Over the past 4 years, Summer and I made a home out of a fun little 2 bedroom apartment in an ok neighborhood. When we first moved in after the divorce, she was 2, me 36, and my plan was minimal – navigate through our new life in survival mode. To figure it all out on my own and to love my baby girl as deeply as my heart would let me without it exploding. To dig my feet deep into the ground and make a home for us that was safe and comfy and peaceful. To learn how to be a single parent which came surprisingly easy to me, free to live life on my own terms and create memories with my baby without someone in the shadows telling me I was doing it wrong. The past 4 years started with a ‘live life right now’ mentality but as we got grounded, a ‘make a plan for the future’ little bug started whispering to me softly.

So I did.


moving day

I worked harder at my job than I have ever worked and it was recognized. I was given more responsibilities, I grew in my career which led to promotions and raises and new projects I was trusted with, even though I had at least 1 moment a day where I thought, “I have absolutely no idea what I’m doing.” Over the last 4 years, despite expensive legal battles over no child support and vet bills for a sick aging dog and annual rent and insurance and cable bill increases, I wore secondhand clothes and bought my underwear in bulk at the grocery store and ate more ramen noodles than I care to admit, all so my baby could have new clothes and eat nourishing meals while I built a nest egg. And 2 months ago my dream came true when I bought a beautiful townhouse surrounded by country in an amazing school district, with safe streets and playgrounds that dot every other block in our charming little neighborhood.

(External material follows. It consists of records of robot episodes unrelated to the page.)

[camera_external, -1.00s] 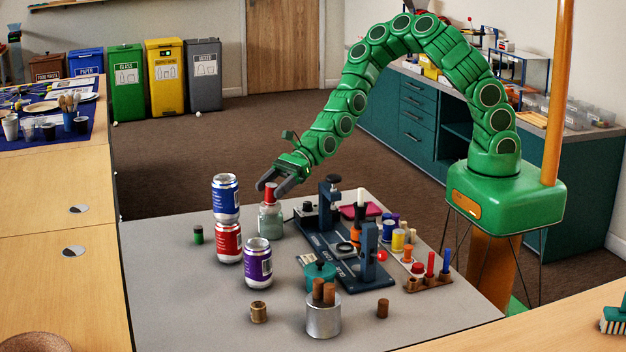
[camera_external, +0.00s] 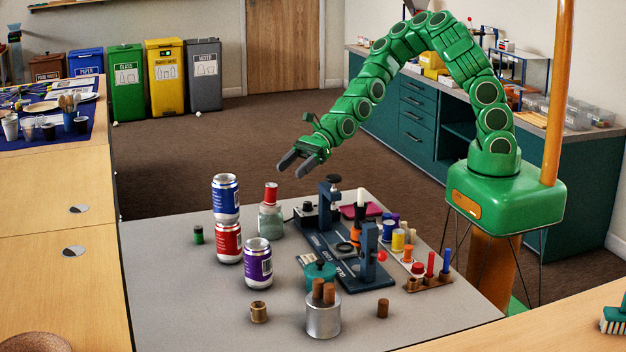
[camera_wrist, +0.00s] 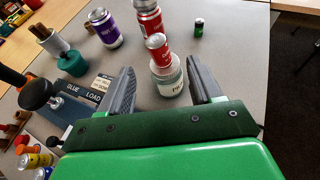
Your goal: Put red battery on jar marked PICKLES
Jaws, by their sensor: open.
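The red battery (camera_external: 270,193) stands upright on top of a glass jar (camera_external: 271,222) at the far left part of the grey table. In the wrist view the red battery (camera_wrist: 158,50) sits on the jar (camera_wrist: 171,84), whose label shows only its first letters, "PI". My gripper (camera_external: 291,165) is open and empty, above and to the right of the jar in the outside view, apart from the battery. In the wrist view the battery and jar lie ahead, between the lines of the open fingers (camera_wrist: 160,85).
A red can (camera_external: 228,241) with a blue can (camera_external: 226,197) on it and a purple can (camera_external: 258,262) stand left of the jar. A small green battery (camera_external: 198,234) stands farther left. A dark clamp fixture (camera_external: 330,206) is close on the right.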

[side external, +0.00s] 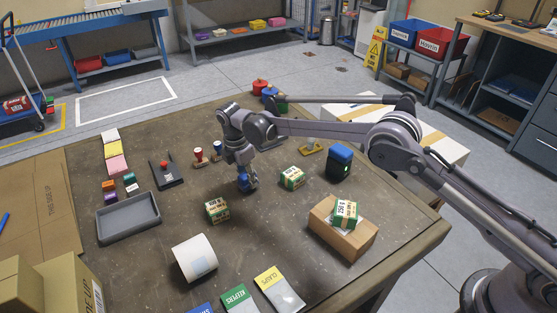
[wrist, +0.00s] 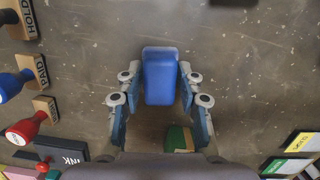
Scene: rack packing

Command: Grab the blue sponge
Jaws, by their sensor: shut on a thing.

It’s beautiful here. At night I sit out on the balcony with my head propped back on my shoulders in absolute awe at the hundreds of stars above me. The sky is different here – in the mornings I watch the sun throw vivid colors across the treetops through clouds that look like cotton balls. In the evenings, the sunsets are so brilliant and vast spanning across the views from my living room, dining room and kitchen windows.


I have windows, so many windows. For the last 4 years I lived with just 2 windows and a patio door and only ever had the opportunity to see west from inside. Here I have a window every few feet in every room on every wall. My last house shared in my past life had floor to ceiling windows in the living room for sunset and the blue room faced the sunrise, but the blinds were always closed at the first hint of dusk and the bedroom windows had black out shades drawn tight most hours of the day. Yet here, I am free to let the skies pour in through the windows at all hours, I can watch the leaves rustle outside my living room windows and feel the breeze sweep through the open bedroom windows as I sleep. It’s gloriously freeing.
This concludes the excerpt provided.